• Directive
Take the listing and print it in full, exactly as given.
+++ Dataset section
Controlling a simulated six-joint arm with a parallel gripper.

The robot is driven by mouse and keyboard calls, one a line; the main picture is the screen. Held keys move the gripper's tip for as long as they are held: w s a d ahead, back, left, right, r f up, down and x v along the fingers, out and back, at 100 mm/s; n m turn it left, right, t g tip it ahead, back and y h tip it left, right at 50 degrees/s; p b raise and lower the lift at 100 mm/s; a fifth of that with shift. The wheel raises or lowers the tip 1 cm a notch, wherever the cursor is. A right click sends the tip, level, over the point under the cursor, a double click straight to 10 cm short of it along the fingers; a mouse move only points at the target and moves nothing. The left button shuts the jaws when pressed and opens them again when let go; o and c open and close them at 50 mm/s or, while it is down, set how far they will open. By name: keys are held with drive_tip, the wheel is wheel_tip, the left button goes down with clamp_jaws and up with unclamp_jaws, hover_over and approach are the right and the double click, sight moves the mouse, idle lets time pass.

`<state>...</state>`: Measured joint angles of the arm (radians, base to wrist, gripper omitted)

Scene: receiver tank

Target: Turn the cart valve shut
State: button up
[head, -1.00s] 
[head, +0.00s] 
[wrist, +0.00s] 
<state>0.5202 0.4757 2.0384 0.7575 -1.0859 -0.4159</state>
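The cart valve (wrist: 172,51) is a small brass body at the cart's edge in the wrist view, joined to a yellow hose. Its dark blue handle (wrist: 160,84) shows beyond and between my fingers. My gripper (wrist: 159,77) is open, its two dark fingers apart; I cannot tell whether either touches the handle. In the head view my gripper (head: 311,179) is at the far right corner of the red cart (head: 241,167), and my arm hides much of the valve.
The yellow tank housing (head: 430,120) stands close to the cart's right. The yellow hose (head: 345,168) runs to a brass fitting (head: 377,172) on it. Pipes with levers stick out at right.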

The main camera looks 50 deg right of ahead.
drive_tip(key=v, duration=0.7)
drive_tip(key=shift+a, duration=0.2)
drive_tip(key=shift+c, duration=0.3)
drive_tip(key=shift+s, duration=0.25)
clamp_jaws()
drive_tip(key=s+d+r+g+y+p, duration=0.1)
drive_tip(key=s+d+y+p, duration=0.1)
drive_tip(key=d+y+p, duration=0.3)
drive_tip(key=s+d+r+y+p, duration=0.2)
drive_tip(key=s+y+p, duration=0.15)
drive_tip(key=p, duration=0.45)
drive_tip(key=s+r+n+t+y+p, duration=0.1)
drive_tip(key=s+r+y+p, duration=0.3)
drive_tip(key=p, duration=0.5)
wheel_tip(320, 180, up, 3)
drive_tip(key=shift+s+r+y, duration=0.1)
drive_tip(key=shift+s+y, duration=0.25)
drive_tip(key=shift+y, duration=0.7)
++++++
• Correct result
Controlling a simulated six-joint arm with a parallel gripper.

The robot is driven by mouse and keyboard calls, one a line; the main picture is the screen. Held keys move the gripper's tip for as long as they are held: w s a d ahead, back, left, right, r f up, down and x v along the fingers, out and back, at 100 mm/s; n m turn it left, right, t g tip it ahead, back and y h tip it left, right at 50 degrees/s; p b raise and lower the lift at 100 mm/s; a fifth of that with shift. The wheel raises or lowers the tip 1 cm a notch, wherever the cursor is. A right click sends the tip, level, over the point under the cursor, a double click straight to 10 cm short of it along the fingers; a mouse move only points at the target and moves nothing. The left button shuts the jaws when pressed and opens them again when let go; o and c open and close them at 50 mm/s or, while it is down, set how far they will open. By name: keys are held with drive_tip, the wheel is wheel_tip, the left button goes down with clamp_jaws and up with unclamp_jaws, hover_over and approach are the right and the double click, sight moves the mouse, idle lets time pass.

`<state>...</state>`: Measured joint angles of the arm (radians, base to wrist, gripper omitted)

Scene: receiver tank

Target: Turn the cart valve shut
State: button up
[head, -1.00s] 
[head, +0.00s] 
[wrist, +0.00s] 
<state>0.5202 0.4757 2.0384 0.7575 -1.0859 -0.4159</state>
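The cart valve (wrist: 172,51) is a small brass body at the cart's edge in the wrist view, joined to a yellow hose. Its dark blue handle (wrist: 160,84) shows beyond and between my fingers. My gripper (wrist: 159,77) is open, its two dark fingers apart; I cannot tell whether either touches the handle. In the head view my gripper (head: 311,179) is at the far right corner of the red cart (head: 241,167), and my arm hides much of the valve.
The yellow tank housing (head: 430,120) stands close to the cart's right. The yellow hose (head: 345,168) runs to a brass fitting (head: 377,172) on it. Pipes with levers stick out at right.

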The main camera looks 50 deg right of ahead.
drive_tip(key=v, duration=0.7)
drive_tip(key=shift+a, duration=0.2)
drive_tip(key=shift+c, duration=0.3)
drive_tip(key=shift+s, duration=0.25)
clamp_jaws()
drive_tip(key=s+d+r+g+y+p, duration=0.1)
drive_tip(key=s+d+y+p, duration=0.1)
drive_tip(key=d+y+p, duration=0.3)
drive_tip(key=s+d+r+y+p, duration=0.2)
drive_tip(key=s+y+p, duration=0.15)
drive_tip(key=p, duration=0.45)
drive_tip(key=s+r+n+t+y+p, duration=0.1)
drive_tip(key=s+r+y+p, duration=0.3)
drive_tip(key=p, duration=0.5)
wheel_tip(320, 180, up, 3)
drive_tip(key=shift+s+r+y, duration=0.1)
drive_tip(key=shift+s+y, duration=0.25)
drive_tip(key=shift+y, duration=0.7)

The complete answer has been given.